→ **Given request**: Each line below should be retyped exactly, with no pictures.

[START Available data]

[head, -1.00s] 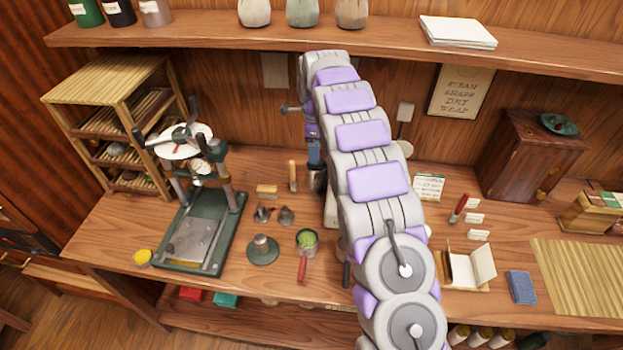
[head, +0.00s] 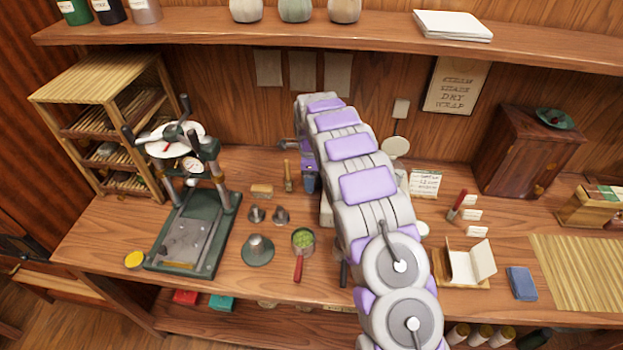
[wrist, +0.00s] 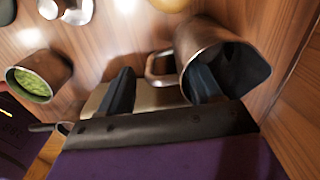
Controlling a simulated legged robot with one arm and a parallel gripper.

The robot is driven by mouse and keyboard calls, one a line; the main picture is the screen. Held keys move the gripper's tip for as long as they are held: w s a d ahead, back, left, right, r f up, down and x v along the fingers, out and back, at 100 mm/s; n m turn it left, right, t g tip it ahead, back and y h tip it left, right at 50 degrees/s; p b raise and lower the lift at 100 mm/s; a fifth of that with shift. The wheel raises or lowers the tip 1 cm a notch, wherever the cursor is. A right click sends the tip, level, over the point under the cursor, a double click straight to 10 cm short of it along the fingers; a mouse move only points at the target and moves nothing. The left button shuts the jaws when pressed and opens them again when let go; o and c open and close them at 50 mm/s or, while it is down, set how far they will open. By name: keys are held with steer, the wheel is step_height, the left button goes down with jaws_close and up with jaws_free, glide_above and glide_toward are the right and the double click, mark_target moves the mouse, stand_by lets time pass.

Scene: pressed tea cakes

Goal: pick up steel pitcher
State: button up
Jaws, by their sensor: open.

[END Available data]

→ **The result**:
[head, -1.00s] 
[head, +0.00s] 
[wrist, +0.00s] 
Controlling a simulated legged robot with one arm and a parallel gripper.

The robot is driven by mouse and keyboard calls, one a line; the main picture is the screen. Held keys move the gripper's tip for as long as they are held: w s a d ahead, back, left, right, r f up, down and x v along the fingers, out and back, at 100 mm/s; n m turn it left, right, t g tip it ahead, back and y h tip it left, right at 50 degrees/s; p b raise and lower the lift at 100 mm/s; a fifth of that with shift. The wheel raises or lowers the tip 1 cm a notch, wherever the cursor is. A right click sends the tip, level, over the point under the cursor, a double click straight to 10 cm short of it along the fingers; a mouse move only points at the target and moves nothing. The left button shuts the jaws when pressed and opens them again when let go; o and c open and close them at 50 mm/s or, while it is down, set how far they will open. By name: keys are held with steer, the wheel is step_height, the left button goes down with jaws_close and up with jaws_free, glide_above and glide_toward are the right and the double click, mark_target moves the mouse, stand_by lets time pass.

Scene: pressed tea cakes

Goal: pick up steel pitcher
State: button up
Jaws, by their sensor: open.

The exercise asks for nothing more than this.